Fuel cell trucks for Toyota’s European logistics

VDL Special Vehicles, specializing in battery electric and hydrogen conversions for various vehicle types, has converted a DAF CF heavy truck to hydrogen power thanks to Toyota’s fuel cell technology. No technical details have been released, but the project aims to achieve a more extended range and quicker refueling than with a BEV truck.

This first demo truck will be used for road testing to prepare for the next phase of the project, where four more trucks will be produced for Toyota’s European logistic providers, VOS Transport Group, CEVA, Groupe CAT, and Yusen. They will use these trucks between Antwerp, Lille, Cologne, Amsterdam, and Rotterdam daily. In theory, these trucks will be on the road for five years.

The hydrogen tanks of VDL-Toyota’s fuel cell truck are stacked behind the cab to maximize space / Toyota Motor Europe

Where’s the demand?

The project’s primary goal is to provide knowledge on the use of hydrogen in heavy road transport and to stimulate the development of hydrogen infrastructure across Europe. Toyota also wants to decarbonize its logistics to become fully carbon-neutral by 2040.

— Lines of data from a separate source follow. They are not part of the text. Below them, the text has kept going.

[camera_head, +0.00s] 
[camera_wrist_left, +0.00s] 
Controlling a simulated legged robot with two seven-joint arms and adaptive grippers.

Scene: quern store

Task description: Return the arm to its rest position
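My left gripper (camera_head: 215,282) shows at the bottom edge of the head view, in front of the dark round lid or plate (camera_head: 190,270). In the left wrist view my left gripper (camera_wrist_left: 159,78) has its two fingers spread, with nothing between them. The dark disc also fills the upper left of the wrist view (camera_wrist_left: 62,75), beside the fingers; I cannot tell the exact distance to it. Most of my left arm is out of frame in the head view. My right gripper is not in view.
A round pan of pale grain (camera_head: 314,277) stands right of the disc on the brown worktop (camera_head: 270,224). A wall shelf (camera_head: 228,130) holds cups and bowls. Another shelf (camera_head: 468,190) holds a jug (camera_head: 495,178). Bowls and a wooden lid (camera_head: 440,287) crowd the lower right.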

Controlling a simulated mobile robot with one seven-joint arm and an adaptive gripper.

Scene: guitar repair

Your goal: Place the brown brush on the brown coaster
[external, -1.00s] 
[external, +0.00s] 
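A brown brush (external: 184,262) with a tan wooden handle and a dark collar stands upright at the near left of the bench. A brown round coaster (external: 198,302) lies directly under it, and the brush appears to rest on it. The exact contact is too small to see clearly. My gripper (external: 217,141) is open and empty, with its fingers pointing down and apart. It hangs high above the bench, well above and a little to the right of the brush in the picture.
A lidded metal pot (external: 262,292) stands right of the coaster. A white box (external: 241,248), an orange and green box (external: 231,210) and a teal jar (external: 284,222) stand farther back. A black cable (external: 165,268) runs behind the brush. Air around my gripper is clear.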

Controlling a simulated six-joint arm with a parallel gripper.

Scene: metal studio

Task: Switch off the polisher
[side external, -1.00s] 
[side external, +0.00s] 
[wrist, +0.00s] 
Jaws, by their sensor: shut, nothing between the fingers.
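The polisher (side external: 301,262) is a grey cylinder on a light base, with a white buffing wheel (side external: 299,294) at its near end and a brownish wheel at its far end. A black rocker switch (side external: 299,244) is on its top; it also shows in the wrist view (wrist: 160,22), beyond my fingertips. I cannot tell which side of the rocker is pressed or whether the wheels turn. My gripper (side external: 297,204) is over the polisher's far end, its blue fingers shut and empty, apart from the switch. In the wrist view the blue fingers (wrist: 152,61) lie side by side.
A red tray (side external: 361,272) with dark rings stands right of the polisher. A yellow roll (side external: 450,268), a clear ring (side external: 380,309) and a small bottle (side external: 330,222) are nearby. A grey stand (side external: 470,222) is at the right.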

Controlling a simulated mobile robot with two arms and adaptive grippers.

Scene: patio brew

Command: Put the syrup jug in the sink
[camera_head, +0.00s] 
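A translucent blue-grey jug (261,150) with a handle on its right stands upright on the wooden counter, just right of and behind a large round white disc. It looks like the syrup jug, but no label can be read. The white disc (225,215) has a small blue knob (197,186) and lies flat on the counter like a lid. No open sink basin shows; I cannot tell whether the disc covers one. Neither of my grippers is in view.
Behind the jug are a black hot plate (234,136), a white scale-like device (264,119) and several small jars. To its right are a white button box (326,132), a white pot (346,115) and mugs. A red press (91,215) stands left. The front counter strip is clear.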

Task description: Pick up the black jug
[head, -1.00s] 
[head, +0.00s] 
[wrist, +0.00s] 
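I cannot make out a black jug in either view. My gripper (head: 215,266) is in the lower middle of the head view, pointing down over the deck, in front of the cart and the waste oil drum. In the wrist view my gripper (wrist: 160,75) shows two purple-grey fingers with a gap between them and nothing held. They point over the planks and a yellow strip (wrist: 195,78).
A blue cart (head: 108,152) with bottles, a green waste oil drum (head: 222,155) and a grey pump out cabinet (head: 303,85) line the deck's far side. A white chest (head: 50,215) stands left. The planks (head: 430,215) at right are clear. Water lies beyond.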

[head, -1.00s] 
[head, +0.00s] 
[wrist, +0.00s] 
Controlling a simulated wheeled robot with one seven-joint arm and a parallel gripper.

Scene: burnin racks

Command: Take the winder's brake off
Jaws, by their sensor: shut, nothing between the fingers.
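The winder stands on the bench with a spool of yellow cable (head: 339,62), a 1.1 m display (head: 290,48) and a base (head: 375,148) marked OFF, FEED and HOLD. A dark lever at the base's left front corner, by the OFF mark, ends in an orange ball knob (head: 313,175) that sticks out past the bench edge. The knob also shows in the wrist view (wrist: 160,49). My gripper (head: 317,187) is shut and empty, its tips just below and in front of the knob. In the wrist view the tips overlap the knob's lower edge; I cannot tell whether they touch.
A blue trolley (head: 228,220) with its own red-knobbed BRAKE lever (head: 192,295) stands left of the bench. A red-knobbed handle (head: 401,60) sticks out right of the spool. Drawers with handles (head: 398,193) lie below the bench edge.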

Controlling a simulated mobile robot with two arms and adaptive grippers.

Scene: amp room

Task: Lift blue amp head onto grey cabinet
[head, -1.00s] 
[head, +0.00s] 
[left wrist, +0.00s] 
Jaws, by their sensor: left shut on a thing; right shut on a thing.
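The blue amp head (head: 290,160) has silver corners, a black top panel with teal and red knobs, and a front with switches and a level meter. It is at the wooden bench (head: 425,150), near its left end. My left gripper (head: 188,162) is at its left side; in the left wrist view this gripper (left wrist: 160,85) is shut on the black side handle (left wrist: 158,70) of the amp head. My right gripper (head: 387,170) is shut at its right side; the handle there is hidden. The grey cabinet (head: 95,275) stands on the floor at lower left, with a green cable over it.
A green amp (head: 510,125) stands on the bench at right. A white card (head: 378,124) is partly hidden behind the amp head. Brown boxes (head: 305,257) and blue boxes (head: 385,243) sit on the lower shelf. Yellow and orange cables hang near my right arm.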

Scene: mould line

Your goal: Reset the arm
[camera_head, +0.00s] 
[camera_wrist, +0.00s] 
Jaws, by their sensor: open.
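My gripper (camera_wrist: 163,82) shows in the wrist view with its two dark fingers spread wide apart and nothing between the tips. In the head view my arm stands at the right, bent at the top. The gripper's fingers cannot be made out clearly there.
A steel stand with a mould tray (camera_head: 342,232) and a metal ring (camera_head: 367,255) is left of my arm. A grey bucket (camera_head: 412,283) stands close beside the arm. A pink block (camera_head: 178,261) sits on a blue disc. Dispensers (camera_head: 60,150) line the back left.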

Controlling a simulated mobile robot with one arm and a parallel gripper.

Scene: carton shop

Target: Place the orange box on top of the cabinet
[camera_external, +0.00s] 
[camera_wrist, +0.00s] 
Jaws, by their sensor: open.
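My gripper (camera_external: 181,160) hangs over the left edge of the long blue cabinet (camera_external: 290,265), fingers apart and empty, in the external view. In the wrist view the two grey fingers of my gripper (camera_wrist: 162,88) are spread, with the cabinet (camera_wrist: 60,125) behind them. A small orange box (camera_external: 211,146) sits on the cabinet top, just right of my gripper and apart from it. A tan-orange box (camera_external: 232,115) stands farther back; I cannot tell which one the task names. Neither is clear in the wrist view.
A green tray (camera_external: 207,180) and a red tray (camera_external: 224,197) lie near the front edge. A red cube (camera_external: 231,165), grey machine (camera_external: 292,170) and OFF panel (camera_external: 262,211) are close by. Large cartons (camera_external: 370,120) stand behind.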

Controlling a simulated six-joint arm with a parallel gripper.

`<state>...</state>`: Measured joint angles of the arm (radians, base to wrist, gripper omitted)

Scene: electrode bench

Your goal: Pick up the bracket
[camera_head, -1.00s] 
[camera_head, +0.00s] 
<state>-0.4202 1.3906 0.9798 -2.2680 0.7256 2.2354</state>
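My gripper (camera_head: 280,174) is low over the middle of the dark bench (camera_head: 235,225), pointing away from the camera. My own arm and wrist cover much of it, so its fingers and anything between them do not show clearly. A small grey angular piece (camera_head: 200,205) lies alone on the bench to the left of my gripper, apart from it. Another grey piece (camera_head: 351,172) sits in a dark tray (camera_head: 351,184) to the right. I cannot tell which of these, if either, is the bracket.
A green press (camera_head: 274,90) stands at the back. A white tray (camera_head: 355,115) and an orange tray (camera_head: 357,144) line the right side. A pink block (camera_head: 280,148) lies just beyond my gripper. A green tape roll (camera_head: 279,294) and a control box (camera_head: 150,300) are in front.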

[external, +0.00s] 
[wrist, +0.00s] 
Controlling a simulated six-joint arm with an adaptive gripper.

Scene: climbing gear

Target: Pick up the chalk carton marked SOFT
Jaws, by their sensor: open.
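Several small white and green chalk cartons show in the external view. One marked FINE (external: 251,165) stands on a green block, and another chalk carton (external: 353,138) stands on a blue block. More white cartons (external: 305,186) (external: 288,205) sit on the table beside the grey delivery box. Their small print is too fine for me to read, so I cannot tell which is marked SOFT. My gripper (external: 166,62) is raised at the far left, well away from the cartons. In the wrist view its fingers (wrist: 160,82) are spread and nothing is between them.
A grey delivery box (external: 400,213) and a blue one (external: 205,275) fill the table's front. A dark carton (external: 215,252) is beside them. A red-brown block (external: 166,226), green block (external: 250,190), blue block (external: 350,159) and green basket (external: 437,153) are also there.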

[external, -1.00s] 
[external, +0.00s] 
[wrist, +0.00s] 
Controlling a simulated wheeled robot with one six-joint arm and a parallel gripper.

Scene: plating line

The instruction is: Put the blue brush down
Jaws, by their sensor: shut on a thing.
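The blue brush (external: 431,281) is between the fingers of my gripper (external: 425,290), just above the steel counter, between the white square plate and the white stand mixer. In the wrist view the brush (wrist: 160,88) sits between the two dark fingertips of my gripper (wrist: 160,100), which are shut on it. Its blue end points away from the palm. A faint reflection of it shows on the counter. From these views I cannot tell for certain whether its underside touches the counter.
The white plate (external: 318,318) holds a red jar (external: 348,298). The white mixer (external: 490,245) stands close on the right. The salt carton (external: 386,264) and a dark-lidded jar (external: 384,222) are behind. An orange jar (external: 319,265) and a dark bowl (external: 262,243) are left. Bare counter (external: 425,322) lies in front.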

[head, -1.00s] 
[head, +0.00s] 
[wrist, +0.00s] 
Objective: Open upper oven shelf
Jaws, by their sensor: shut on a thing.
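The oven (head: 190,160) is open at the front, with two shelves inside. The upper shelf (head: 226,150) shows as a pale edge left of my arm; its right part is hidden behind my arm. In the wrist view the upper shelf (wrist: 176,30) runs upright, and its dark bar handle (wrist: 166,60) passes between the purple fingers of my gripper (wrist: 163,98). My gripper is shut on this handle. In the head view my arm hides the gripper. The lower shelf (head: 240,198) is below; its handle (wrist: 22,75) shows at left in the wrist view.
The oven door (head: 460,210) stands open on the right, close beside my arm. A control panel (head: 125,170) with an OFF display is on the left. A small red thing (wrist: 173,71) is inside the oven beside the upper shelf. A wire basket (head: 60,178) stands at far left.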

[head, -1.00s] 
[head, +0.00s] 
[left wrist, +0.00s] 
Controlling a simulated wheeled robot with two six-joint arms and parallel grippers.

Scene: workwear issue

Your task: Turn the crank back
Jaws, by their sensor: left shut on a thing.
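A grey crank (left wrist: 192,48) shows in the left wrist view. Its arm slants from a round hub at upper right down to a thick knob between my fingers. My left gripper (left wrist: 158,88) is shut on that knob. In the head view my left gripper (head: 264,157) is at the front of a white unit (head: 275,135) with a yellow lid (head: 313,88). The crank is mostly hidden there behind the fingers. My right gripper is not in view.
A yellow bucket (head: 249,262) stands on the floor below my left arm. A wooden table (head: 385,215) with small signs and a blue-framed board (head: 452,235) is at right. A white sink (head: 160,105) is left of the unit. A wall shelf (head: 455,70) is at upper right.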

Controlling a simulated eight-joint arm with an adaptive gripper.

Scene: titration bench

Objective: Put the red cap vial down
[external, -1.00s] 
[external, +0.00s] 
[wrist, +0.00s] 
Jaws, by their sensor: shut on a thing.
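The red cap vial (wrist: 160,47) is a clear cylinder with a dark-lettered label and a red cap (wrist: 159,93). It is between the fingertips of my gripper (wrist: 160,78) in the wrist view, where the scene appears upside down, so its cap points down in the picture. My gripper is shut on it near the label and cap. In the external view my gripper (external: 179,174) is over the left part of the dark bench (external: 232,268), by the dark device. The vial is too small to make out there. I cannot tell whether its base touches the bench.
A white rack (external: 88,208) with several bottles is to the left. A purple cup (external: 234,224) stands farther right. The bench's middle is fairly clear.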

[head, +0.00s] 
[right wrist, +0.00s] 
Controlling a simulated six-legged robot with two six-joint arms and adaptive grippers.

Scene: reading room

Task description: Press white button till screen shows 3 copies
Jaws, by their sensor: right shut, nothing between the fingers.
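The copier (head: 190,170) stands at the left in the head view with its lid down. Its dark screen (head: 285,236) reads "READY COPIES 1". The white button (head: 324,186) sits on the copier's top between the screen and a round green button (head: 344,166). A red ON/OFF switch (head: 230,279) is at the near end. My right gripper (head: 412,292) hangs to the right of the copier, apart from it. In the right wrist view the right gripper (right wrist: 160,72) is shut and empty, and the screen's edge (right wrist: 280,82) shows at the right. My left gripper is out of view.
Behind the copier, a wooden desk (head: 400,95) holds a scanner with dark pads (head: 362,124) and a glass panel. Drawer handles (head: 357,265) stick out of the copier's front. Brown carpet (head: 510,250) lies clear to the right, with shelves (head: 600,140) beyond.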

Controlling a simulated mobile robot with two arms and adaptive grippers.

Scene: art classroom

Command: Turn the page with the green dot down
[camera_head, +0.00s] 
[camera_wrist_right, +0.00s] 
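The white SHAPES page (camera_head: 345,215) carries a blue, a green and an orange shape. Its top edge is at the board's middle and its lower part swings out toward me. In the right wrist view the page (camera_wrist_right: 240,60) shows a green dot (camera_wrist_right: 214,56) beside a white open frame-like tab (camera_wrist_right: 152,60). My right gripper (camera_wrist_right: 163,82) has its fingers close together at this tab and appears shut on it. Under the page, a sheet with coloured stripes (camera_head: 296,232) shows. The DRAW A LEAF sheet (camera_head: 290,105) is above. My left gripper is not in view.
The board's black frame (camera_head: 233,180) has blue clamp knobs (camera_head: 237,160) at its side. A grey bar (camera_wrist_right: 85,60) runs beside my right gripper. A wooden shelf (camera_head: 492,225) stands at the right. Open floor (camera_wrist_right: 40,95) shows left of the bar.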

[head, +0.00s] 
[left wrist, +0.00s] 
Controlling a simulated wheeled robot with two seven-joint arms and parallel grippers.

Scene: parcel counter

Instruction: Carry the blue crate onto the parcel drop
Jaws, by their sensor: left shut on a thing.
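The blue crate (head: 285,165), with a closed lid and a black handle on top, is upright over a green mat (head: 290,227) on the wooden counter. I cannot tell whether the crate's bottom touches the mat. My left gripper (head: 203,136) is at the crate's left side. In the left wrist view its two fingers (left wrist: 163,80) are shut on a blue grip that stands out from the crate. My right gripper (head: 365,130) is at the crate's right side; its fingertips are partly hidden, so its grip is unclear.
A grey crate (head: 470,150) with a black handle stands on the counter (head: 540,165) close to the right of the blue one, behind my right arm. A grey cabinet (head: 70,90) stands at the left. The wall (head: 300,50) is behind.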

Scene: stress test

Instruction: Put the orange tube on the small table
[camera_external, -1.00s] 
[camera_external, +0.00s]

However, other hydrogen truck projects have not yet been very successful. Earlier this year, Dutch transport companies could request a subsidy to purchase zero-emission trucks, including hydrogen and battery-electric drivetrains. Around 400 subsidies for BEV trucks were requested, compared to zero for the FCEV camp.

The main problem seems to be the cost and lack of infrastructure, with hydrogen being a much more energy-intensive solution to produce and more difficult to store. At the same time, electricity is readily available to charge up batteries. The skinny profit margins of the transport sector are, therefore, quick to decide on the cheaper option if they have to decarbonize.